Set problem -
Go through the data and copy every line exactly, but not the images.
[Start Data extract]
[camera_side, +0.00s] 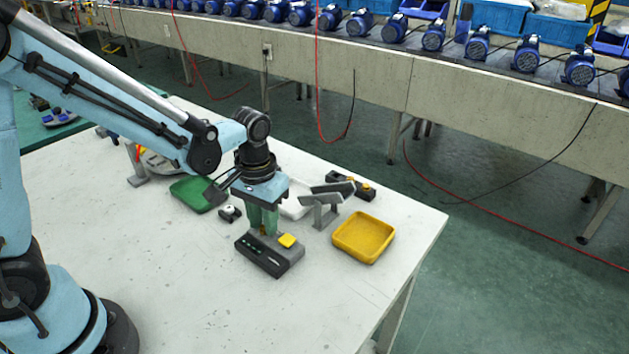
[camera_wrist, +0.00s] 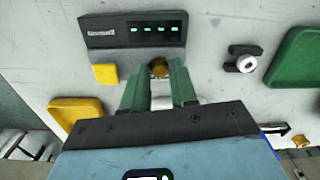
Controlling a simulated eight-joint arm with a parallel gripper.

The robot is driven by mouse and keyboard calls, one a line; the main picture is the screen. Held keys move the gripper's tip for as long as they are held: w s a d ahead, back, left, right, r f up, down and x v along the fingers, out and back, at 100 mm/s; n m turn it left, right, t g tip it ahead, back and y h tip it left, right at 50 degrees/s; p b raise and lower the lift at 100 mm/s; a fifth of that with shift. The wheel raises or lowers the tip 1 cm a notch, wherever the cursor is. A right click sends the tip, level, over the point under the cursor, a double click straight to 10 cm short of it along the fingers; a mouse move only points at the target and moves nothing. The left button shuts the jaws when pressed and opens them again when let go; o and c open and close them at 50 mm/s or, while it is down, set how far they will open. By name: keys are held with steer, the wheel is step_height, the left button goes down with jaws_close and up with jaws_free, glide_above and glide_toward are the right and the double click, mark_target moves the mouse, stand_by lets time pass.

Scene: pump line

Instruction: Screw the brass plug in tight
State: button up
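The brass plug (camera_wrist: 159,68) is a small round piece at the edge of the grey fixture box (camera_wrist: 190,57), between the tips of my gripper's green fingers (camera_wrist: 159,75). Both tips seem to meet its sides, so my gripper looks shut on it. How deep the plug sits in the box is hidden. In the side view my gripper (camera_side: 263,228) points straight down at the fixture box (camera_side: 284,262). The fingers mostly hide the plug there. The box has a dark panel with several green lights (camera_wrist: 155,29) and a yellow square pad (camera_side: 287,240).
A yellow tray (camera_side: 363,258) lies right of the box, with a grey angled stand (camera_side: 327,210) behind. A green tray (camera_side: 186,196) and a small black-and-white part (camera_side: 229,214) lie left. The white table's front is clear. A conveyor with blue motors (camera_side: 477,43) runs behind.

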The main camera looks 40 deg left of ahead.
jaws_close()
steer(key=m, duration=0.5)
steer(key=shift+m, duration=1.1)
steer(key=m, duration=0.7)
[End Data extract]
Correct output -
[camera_side, +0.00s] 
[camera_wrist, +0.00s] 
Controlling a simulated eight-joint arm with a parallel gripper.

The robot is driven by mouse and keyboard calls, one a line; the main picture is the screen. Held keys move the gripper's tip for as long as they are held: w s a d ahead, back, left, right, r f up, down and x v along the fingers, out and back, at 100 mm/s; n m turn it left, right, t g tip it ahead, back and y h tip it left, right at 50 degrees/s; p b raise and lower the lift at 100 mm/s; a fifth of that with shift. The wheel raises or lowers the tip 1 cm a notch, wherever the cursor is. A right click sends the tip, level, over the point under the cursor, a double click straight to 10 cm short of it along the fingers; a mouse move only points at the target and moves nothing. The left button shuts the jaws when pressed and opens them again when let go; o and c open and close them at 50 mm/s or, while it is down, set how far they will open. By name: keys are held with steer, the wheel is step_height, the left button goes down with jaws_close and up with jaws_free, glide_above and glide_toward are the right and the double click, mark_target moves the mouse, stand_by lets time pass.

Scene: pump line

Instruction: Screw the brass plug in tight
State: button up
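The brass plug (camera_wrist: 159,68) is a small round piece at the edge of the grey fixture box (camera_wrist: 190,57), between the tips of my gripper's green fingers (camera_wrist: 159,75). Both tips seem to meet its sides, so my gripper looks shut on it. How deep the plug sits in the box is hidden. In the side view my gripper (camera_side: 263,228) points straight down at the fixture box (camera_side: 284,262). The fingers mostly hide the plug there. The box has a dark panel with several green lights (camera_wrist: 155,29) and a yellow square pad (camera_side: 287,240).
A yellow tray (camera_side: 363,258) lies right of the box, with a grey angled stand (camera_side: 327,210) behind. A green tray (camera_side: 186,196) and a small black-and-white part (camera_side: 229,214) lie left. The white table's front is clear. A conveyor with blue motors (camera_side: 477,43) runs behind.

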The main camera looks 40 deg left of ahead.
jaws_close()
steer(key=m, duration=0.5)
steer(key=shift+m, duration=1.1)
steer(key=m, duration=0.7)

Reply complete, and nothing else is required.